TASK PROMPT ▸
Search the data for the word "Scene". Reproduce every line where it is found.

-- begin EXTRACTED ENTRIES --

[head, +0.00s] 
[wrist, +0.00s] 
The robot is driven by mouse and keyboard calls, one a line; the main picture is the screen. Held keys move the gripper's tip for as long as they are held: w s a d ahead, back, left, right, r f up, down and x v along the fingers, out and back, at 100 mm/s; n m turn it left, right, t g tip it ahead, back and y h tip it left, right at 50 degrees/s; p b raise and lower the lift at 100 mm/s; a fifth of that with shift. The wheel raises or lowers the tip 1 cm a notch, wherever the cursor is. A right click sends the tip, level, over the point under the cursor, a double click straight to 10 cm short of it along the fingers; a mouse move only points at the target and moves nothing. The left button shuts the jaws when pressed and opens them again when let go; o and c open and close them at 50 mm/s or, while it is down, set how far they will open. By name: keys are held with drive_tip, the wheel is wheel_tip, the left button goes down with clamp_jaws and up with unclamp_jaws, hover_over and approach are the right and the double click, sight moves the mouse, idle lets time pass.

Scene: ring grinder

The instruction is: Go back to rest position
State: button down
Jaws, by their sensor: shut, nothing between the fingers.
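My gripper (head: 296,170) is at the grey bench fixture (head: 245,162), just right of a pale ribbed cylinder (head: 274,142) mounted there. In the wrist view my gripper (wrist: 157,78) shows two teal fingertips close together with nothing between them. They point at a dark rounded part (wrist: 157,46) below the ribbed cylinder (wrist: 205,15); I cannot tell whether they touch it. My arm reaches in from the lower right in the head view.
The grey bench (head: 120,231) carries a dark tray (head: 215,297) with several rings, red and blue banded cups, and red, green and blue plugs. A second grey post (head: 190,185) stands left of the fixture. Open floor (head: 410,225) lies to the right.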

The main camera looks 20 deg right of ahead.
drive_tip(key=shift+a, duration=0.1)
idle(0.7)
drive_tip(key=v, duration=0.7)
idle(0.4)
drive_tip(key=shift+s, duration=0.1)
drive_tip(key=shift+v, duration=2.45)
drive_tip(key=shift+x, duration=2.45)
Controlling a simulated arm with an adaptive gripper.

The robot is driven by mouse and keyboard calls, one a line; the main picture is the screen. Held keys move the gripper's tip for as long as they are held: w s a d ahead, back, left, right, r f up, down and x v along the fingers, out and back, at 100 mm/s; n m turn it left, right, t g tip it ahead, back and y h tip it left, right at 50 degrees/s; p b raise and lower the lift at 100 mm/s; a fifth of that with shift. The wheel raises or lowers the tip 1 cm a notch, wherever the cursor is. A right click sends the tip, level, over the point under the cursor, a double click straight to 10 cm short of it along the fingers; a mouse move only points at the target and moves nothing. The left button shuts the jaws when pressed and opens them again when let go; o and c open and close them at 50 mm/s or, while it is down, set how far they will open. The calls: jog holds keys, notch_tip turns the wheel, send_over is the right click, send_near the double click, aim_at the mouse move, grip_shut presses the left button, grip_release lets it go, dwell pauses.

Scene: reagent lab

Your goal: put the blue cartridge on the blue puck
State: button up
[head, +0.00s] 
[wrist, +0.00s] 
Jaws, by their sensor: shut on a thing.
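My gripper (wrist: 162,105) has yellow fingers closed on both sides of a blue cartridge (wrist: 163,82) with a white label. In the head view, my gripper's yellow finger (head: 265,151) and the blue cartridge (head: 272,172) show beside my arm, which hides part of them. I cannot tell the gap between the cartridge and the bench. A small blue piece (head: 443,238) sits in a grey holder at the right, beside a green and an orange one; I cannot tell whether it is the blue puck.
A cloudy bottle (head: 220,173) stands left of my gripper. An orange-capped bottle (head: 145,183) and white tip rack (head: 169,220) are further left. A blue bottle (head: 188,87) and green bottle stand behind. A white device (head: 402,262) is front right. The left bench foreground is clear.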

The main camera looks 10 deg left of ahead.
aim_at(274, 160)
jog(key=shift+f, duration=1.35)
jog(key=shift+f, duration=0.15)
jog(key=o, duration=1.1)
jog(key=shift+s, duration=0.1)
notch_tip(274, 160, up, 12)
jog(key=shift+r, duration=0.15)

-- end EXTRACTED ENTRIES --
-- begin EXTRACTED ENTRIES --

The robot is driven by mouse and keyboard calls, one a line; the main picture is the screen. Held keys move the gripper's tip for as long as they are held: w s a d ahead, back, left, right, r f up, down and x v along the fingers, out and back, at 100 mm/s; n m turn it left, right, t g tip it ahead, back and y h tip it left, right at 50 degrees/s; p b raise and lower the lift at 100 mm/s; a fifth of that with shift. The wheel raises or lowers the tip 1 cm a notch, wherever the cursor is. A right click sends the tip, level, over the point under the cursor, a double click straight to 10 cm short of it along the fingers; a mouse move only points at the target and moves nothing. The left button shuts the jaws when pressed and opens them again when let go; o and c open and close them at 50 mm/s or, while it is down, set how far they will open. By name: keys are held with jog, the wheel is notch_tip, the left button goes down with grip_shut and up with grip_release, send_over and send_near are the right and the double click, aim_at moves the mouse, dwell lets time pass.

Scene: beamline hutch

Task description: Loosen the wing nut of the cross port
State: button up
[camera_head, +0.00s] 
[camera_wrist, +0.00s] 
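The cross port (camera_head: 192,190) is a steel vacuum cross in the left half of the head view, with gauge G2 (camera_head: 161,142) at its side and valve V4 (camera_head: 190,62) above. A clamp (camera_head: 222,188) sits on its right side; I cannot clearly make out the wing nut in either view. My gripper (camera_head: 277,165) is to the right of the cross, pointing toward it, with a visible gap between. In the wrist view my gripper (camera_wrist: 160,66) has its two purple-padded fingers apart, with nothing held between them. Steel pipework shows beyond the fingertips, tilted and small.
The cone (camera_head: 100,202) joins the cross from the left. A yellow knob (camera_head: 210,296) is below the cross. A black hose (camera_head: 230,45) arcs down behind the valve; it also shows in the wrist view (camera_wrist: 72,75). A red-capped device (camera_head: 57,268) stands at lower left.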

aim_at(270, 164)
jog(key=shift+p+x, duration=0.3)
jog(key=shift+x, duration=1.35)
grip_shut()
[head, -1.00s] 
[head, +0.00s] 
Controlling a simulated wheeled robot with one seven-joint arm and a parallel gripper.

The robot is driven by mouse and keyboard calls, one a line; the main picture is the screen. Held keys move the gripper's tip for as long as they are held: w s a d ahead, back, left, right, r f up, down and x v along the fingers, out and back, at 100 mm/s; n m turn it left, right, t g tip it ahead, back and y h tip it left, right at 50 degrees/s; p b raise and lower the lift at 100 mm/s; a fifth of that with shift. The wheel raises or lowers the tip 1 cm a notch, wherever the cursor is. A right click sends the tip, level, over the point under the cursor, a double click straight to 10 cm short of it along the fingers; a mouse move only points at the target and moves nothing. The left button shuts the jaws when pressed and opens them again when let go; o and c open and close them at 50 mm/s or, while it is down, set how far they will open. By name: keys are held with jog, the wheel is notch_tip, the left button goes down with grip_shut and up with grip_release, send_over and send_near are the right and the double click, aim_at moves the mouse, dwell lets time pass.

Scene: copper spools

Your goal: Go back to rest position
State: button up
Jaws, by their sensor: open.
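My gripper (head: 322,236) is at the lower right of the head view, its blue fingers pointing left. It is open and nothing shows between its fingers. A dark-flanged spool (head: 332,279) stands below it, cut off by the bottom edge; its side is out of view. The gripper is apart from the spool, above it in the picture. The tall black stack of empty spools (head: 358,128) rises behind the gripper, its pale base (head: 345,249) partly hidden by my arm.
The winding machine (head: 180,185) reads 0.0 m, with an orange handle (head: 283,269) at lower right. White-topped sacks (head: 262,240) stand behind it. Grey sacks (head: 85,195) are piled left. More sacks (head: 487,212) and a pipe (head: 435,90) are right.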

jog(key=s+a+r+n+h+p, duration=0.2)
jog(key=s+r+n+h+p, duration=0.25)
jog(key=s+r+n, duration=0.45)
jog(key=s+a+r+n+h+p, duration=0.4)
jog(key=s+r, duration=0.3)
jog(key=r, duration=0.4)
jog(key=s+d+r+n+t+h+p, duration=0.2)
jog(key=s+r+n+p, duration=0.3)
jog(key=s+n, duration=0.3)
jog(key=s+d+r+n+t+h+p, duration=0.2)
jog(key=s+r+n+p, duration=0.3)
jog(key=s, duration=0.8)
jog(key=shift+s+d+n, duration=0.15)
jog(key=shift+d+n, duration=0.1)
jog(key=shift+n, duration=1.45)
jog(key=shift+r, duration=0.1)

-- end EXTRACTED ENTRIES --
-- begin EXTRACTED ENTRIES --

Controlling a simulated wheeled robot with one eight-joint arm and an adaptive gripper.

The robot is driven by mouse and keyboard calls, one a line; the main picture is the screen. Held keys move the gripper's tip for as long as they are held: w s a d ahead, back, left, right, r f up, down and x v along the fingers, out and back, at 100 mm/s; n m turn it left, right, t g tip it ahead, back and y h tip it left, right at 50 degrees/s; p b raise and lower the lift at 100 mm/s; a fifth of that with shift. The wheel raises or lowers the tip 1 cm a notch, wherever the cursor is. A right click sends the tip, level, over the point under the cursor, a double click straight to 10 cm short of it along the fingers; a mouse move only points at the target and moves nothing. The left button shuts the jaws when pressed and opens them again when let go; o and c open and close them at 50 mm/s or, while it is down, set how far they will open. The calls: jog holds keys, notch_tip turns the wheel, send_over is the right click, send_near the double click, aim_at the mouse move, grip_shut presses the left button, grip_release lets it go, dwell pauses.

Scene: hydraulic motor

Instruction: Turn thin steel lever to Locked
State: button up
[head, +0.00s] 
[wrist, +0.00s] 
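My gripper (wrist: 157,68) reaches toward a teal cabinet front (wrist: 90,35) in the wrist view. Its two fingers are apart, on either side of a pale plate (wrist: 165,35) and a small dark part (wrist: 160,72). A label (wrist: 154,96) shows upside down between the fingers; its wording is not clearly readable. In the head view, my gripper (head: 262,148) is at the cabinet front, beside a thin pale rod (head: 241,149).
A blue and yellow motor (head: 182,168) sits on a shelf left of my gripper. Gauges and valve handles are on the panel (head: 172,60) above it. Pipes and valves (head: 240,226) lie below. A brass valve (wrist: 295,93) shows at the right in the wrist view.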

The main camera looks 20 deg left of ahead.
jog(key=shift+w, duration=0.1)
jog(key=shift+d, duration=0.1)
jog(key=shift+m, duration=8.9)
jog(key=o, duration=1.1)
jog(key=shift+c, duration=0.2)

-- end EXTRACTED ENTRIES --

TASK RESPONSE ▸
Scene: ring grinder
Scene: reagent lab
Scene: beamline hutch
Scene: copper spools
Scene: hydraulic motor

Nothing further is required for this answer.